[Robot control records]
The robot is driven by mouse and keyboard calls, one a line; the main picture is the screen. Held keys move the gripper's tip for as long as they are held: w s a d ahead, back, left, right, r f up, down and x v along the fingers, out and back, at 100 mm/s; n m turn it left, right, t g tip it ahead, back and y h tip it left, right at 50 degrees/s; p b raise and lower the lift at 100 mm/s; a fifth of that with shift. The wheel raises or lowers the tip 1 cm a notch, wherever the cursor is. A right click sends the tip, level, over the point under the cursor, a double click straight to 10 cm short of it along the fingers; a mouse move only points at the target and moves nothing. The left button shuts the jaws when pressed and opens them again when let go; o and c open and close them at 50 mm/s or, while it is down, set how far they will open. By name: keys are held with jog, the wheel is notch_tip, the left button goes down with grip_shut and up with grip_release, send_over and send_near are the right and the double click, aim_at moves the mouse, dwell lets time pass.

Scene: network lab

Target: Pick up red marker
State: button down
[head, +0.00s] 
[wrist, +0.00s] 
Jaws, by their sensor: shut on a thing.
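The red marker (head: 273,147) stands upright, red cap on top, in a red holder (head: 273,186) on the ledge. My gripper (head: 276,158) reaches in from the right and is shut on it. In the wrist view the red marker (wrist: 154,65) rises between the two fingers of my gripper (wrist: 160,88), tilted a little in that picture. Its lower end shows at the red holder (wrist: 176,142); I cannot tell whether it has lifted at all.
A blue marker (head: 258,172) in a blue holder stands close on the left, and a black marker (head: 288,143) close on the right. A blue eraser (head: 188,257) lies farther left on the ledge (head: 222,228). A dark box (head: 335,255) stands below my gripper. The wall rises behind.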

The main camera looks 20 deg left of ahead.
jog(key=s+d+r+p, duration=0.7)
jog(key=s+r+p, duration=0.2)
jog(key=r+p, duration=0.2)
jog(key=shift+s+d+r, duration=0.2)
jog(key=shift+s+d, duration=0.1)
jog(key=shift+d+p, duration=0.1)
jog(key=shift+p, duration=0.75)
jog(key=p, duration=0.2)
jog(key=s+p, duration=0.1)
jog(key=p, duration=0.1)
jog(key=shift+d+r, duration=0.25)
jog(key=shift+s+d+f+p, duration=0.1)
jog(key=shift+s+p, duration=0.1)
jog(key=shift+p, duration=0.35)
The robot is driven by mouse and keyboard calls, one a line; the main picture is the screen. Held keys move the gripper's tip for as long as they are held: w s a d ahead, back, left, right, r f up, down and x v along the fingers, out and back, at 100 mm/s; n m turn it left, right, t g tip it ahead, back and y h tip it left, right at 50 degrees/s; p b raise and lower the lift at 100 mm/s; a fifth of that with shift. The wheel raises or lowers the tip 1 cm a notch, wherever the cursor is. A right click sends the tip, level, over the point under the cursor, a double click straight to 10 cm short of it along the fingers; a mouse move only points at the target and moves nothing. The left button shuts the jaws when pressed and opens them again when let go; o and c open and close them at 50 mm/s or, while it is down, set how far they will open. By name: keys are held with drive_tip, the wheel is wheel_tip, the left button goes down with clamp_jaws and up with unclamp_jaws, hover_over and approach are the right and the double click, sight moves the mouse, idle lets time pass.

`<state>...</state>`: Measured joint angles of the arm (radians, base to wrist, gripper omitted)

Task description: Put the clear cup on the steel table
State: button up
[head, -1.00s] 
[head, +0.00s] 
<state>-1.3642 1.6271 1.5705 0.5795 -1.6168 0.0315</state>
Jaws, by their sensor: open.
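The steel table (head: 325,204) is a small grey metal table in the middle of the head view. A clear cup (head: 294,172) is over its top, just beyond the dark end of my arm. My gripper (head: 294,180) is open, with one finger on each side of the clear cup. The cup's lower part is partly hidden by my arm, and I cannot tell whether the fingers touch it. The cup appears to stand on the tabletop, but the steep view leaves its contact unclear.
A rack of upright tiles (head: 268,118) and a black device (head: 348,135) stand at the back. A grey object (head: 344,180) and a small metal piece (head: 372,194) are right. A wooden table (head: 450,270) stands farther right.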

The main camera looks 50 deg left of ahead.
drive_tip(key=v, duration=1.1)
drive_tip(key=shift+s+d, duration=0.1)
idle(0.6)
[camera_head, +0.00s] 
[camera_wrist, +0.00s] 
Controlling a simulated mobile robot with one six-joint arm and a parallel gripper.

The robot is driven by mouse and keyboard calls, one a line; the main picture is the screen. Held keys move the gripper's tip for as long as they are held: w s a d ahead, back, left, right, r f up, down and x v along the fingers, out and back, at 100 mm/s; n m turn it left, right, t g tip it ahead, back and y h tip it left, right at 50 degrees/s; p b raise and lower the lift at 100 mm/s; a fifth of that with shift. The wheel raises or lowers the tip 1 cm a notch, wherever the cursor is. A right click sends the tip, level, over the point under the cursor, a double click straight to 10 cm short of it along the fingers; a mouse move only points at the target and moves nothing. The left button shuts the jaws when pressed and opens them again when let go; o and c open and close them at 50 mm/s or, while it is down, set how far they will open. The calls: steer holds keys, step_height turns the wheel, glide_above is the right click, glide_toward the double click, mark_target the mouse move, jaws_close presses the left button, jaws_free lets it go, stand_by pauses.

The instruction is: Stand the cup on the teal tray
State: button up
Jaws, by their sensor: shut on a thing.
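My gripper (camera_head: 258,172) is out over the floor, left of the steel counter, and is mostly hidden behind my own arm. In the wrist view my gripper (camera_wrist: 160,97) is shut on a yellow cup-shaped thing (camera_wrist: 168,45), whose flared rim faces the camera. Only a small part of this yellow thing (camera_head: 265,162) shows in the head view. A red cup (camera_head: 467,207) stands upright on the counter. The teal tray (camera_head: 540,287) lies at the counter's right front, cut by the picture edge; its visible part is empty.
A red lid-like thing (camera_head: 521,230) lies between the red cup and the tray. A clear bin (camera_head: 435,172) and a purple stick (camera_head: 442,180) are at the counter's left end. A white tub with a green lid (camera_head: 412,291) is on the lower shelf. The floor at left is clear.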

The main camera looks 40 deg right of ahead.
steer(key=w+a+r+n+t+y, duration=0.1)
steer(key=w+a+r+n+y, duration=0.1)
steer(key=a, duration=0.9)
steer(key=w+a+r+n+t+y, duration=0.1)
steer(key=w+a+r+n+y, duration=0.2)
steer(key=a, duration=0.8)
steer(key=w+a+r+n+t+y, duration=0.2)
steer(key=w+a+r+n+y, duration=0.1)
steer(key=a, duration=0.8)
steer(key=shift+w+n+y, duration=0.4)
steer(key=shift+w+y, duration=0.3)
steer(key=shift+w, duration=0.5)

* _Description of the task_
All lines in the data that contain the word "joint" should be copied.

* _Solution for this exercise_
`<state>...</state>`: Measured joint angles of the arm (radians, base to wrist, gripper omitted)
Controlling a simulated mobile robot with one six-joint arm and a parallel gripper.

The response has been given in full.